The thing about tradition is that it’s undervalued most when it’s thrust upon someone. And when it’s thrust upon someone, it is often taken for granted, without criticism or observation and with certainly no derision. But we’re suckers for culture, for finding meaning where there is none, and so when we’re taken out of our pocket of culture, we begin to realize what we’re missing. Something you often get asked when you’re studying abroad is whether you miss home. Usually, it’s a bright, sunny day and the day’s calendar is ringing its bells at you and maybe you have somewhere to go or something to do and so the question comes out to you and, to get it out of the way of the many things you have to do today, you swing a bat at it and say “No.” End of conversation.

Most days that’s true. You miss home when the pockets of culture and tradition you grew up in come around on the calendar but suddenly aren’t physically there. And you realize the bright, sunny days hold strength only in the company of other people. So you make up for them by filling up the void with the best you can get. On Diwali, you go to the houses of the few Indian friends you have on campus. You share stories of how it used to be in India, play a few card games, quarrel over whose celebrations were better, drink a little, drink a lot, turn on all the lights in the house, and find excuses to make more time for each other out of your busy lives. If you were anything like us you’d even indulge in a little prayer thali with its mithais and diyas and decorate the house with a little flower pattern on the floor because this is what you grew up with. Festivals do this to you the most. You start to hold on to little customs and traditions when there is no one to thrust them upon you. You start to relish even the most cliché of customs.
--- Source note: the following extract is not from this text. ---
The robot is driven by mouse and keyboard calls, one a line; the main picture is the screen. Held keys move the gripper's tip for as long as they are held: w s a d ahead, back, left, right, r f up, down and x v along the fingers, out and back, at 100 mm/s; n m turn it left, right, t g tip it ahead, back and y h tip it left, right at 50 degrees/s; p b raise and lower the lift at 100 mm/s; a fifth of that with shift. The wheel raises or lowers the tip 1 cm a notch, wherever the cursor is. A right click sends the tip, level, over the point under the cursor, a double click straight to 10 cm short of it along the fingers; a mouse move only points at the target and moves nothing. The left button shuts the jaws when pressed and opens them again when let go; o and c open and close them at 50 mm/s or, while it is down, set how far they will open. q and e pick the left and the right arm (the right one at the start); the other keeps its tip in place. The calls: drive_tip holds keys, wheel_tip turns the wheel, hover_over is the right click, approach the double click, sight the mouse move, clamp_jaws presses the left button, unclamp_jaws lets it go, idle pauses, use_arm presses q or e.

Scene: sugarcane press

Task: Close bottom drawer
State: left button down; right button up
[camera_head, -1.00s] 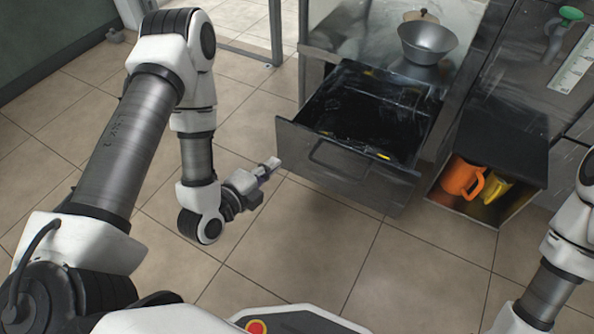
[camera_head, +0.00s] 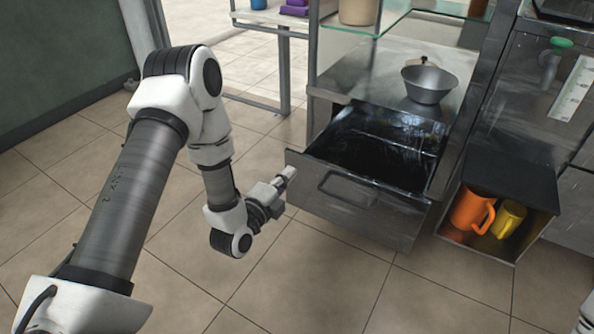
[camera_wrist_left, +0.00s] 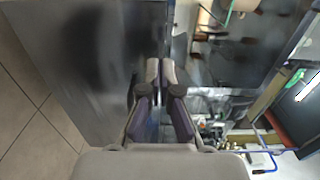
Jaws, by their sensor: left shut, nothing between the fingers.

Even the hardcore non-Indian Indians among us shared this sense of community during the festival season, of belonging that is the very essence of tradition. This is what it means to miss home. The sense of shared belonging.

The idea of holding on to tradition is the idea of holding on to you as you’ve known yourself. It is the very root of identity, of community. Maybe it’s why people find it so hard to distinguish themselves from their faith, since it is rooted so deeply in one as they grow up that defining oneself as anything other than a combination of customs and traditions seems but impossible.

Over time, I’ve learned and practiced enough Kashmiri that I can hold a short conversation, yet it’s nowhere near enough to keep this dying language alive. There was even a short phase where I asked my grandmothers to speak to me only in Kashmiri. That didn’t last long. But now I understand that my initial desire to learn Kashmiri had little to do with languages, just as our prayer on Diwali had little to do with whether we actually believed in gods or not, and had everything to do with finding a bit of ourselves in our rituals.